— Given problem —
Starting from the line containing "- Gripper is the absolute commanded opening", write out every remaining line exactly, the last one included.

— Material —
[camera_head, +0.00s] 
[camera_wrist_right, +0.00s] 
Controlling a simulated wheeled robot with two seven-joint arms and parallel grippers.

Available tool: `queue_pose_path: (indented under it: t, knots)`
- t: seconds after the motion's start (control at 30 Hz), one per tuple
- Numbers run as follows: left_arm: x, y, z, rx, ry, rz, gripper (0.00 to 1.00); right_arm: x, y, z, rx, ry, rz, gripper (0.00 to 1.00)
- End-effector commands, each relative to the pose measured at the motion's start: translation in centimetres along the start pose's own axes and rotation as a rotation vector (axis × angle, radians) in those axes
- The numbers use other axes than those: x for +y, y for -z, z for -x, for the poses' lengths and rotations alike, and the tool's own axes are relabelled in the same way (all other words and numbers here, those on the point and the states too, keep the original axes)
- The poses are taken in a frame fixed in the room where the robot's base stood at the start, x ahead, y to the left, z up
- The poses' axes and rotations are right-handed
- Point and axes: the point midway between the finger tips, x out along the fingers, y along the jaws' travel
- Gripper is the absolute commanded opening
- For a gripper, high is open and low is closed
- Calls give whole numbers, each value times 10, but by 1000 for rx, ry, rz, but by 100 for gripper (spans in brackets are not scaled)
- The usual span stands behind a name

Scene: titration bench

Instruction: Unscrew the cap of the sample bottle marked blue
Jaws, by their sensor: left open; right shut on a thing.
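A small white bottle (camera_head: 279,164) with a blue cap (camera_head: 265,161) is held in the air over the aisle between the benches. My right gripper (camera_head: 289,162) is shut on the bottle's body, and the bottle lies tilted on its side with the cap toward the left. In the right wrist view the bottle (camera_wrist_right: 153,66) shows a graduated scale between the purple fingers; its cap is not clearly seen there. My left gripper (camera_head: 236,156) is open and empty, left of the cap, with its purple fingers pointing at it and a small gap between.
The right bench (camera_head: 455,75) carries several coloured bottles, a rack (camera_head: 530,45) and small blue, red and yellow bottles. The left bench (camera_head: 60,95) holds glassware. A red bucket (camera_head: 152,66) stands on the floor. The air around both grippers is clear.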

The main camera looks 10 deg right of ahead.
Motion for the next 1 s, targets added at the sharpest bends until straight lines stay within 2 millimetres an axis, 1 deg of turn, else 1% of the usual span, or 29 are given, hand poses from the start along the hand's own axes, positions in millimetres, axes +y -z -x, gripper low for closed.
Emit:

— Solution to this task —
- Gripper is the absolute commanded opening
- For a gripper, high is open and low is closed
- Calls give whole numbers, each value times 10, but by 1000 for rx, ry, rz, but by 100 for gripper (spans in brackets are not scaled)
- The usual span stands behind a name

Scene: titration bench

Instruction: Unscrew the cap of the sample bottle marked blue
Jaws, by their sensor: left open; right shut on a thing.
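A small white bottle (camera_head: 279,164) with a blue cap (camera_head: 265,161) is held in the air over the aisle between the benches. My right gripper (camera_head: 289,162) is shut on the bottle's body, and the bottle lies tilted on its side with the cap toward the left. In the right wrist view the bottle (camera_wrist_right: 153,66) shows a graduated scale between the purple fingers; its cap is not clearly seen there. My left gripper (camera_head: 236,156) is open and empty, left of the cap, with its purple fingers pointing at it and a small gap between.
The right bench (camera_head: 455,75) carries several coloured bottles, a rack (camera_head: 530,45) and small blue, red and yellow bottles. The left bench (camera_head: 60,95) holds glassware. A red bucket (camera_head: 152,66) stands on the floor. The air around both grippers is clear.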

The main camera looks 10 deg right of ahead.
Motion for the next 1 s, targets added at the sharpest bends until straight lines stay within 2 millimetres an axis, 1 deg of turn, else 1% of the usual span, or 29 are given, hand poses from the start along the hand's own axes, positions in millimetres, axes +y -z -x, gripper low for closed.
Emit:

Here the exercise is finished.